26 July 2011

But He Gives More Grace

First a disclaimer; to all of those in Faithbridge's College Ministry this may seem nothing more than a recapitulation of this evening's message. That aside, my reason for writing this is for my own processing. I find that the most penetrating of all truths are discovered through teaching and sharing those same truths with others. To teach is to teach oneself.

Now to the point. Tonight we turned to James 4 and let the Word have its way with us (Read it here). It really comes to the point in verse 4, in which James simply calls his readers (that is, us) adulterers. The truth is that we as Christians are identified as the Church, the bride of Christ.
As a bride, we repeatedly abuse Our Lover and have affairs with fame, with lust, with acceptance, et cetra. Hosea 2-4 will go as far to call us whores 10 times.

And it's the truth. It makes us uncomfortable to the core of who we are. We have been adoring the created things and have spurned the love of the Creator. When we realize that we begin to dread standing face to face with Our King and having to admit to our unfaithfulness.

Jesus, I have rejected Your love. I choose to seek satisfaction in pleasure. My own desires are more important to me than Your will for my life. The Father looks on us as we play in the mud, and we return to his side with the kisses of the world on our lips. Our appearance is disheveled, and we more often than not have the audacity to approach the throne and lie to our bridegroom.

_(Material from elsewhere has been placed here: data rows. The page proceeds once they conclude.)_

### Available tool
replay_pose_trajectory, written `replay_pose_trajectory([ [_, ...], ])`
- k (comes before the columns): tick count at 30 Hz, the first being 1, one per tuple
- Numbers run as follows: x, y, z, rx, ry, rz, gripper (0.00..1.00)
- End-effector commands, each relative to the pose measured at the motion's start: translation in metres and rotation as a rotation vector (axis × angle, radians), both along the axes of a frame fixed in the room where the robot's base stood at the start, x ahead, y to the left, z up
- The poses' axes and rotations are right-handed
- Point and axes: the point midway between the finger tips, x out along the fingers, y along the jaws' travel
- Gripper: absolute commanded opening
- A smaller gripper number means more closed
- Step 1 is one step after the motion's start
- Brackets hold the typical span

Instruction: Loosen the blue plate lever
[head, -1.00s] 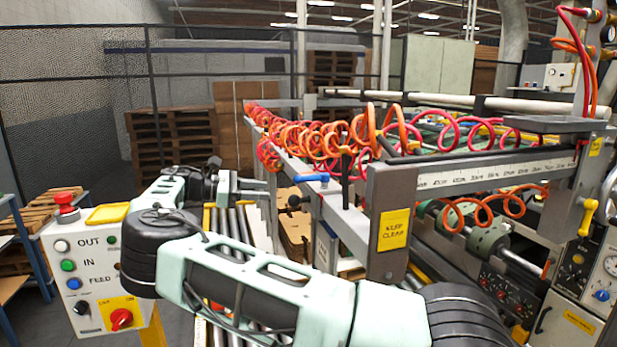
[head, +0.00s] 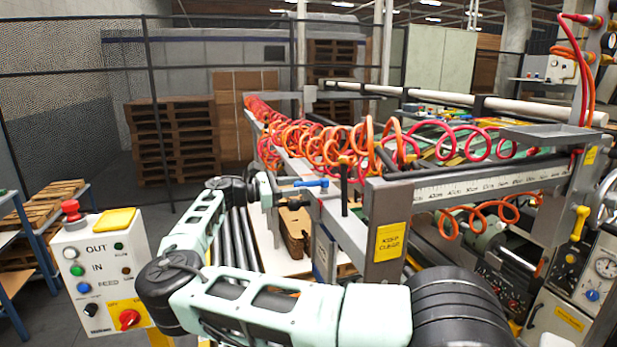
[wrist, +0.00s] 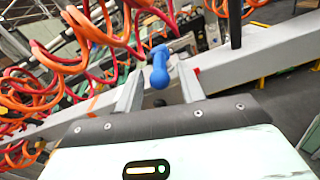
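The blue plate lever (head: 312,183) sits on the grey rail just behind the KEEP CLEAR post in the head view. In the wrist view the blue lever (wrist: 160,72) has a rounded knob and points up between the two fingers. My gripper (wrist: 160,80) is open, with one grey finger on each side of the lever. Gaps show between the lever and the fingers. In the head view my gripper (head: 289,188) reaches the rail from the left, close to the lever; its fingertips are small and hard to make out there.
Orange and red coiled hoses (head: 330,140) run along the rail beside the lever. A dark upright rod (head: 344,185) stands just right of it. The KEEP CLEAR post (head: 375,230) is nearer me. A control box (head: 105,270) stands at the left.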

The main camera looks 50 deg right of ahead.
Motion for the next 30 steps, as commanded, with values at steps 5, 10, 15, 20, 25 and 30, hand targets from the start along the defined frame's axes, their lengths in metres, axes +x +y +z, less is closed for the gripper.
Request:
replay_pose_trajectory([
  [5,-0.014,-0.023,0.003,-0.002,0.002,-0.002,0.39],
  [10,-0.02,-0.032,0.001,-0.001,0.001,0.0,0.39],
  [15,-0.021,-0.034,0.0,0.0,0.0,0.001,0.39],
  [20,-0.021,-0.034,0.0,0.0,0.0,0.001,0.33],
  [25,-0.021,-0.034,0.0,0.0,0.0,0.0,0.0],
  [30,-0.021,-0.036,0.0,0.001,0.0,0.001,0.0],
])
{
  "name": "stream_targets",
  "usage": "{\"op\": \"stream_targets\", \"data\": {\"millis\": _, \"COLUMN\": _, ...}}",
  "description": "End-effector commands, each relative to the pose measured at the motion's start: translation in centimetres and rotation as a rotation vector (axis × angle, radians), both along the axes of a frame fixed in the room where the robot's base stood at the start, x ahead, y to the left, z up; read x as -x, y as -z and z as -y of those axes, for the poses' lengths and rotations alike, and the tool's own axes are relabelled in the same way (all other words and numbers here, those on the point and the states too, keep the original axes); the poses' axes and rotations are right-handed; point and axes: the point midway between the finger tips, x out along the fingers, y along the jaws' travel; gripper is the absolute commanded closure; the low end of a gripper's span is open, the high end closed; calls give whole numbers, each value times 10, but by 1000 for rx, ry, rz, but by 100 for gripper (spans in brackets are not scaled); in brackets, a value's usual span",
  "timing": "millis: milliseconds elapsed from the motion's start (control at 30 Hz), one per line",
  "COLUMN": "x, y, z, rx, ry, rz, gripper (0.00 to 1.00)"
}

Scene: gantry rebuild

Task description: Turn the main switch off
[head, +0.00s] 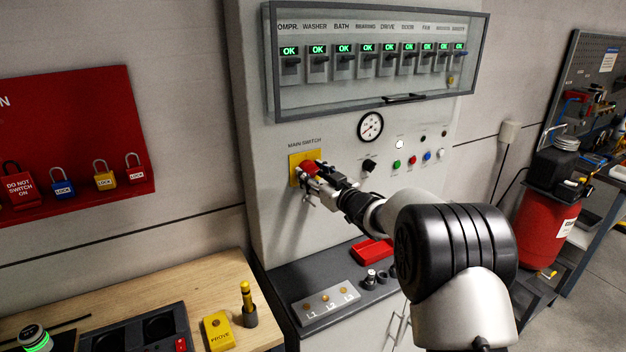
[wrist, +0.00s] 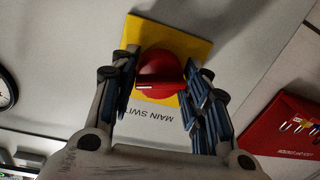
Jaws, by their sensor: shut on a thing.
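The main switch is a red rotary knob (wrist: 160,74) on a yellow plate (wrist: 148,32), under the label MAIN SWITCH on the grey cabinet front. In the head view the red knob (head: 309,167) shows in part behind my gripper (head: 310,178), on the yellow plate (head: 293,168). In the wrist view my gripper (wrist: 163,85) has one finger on each side of the knob and is shut on it. A pale mark lies across the knob's handle. The exact contact of the fingertips is hard to see.
Above is a glazed breaker box (head: 375,75) with several green OK displays. A gauge (head: 370,126) and several buttons (head: 412,160) sit right of the switch. A red lock board (head: 75,130) hangs at left. A ledge (head: 290,300) with a red tray (head: 372,251) lies below.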

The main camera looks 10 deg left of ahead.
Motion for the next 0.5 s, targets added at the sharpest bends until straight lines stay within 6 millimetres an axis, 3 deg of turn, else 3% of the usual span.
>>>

"Matthew, where are you?", He asks. Cowering in the bushes I devise a scheme to prove my innocence. How painful is it to see my pathetic attempts to fool my Lover. He knows where I have been. He knows I have been unfaithful. He knows that I have openly sought to fulfill my desires in everything but Him.

Yet, I lie.

I lie to myself. I tell myself that my sin isn't a big deal. I tell myself that God isn't overly upset. I tell myself that it doesn't really matter. I lie to God.

But now I am faced with a broken God-man hanging on a cross. A disgusting, marred Jesus who gave everything He could to be with me, and I have rejected Him day after day. I befriend sin and narcissism as my God weeps. I commit adultery in his very presence, whoring myself to idols as I proclaim my commitment to purity of mind, body, and spirit.

I don't know where you find yourself tonight, but I pray you can relate to me. I desperately pray that you would find yourself here. As Christians, we have been forever married to Christ. As his Bride, we play the whore and seek other things to please us. We abuse perfect love.

But He gives more grace.

This is something I don't quite understand in my Spirit, and I don't know if I ever will. God is willing to come to us in our sin and love us. He meets us in our depravity and whispers redemption into our hearts. Our wickedness breaks His heart, but never puts us beyond His love. He yearns to be with us, and mourns in our absence.

How great is the love that the Father has lavished on us, that we should be called children of God.

The world tells me that I can't admit that I am weak. The world tells me not to burden people with my problems. The world is full of lies. I pray that through my honesty You bring people an ability to share in my journey and echo this prayer: Lord, I seek to know the selfishness of my sin. Show me how You hurt when I abandon You. Draw me back to You. Meet with me tonight. I'm desperate.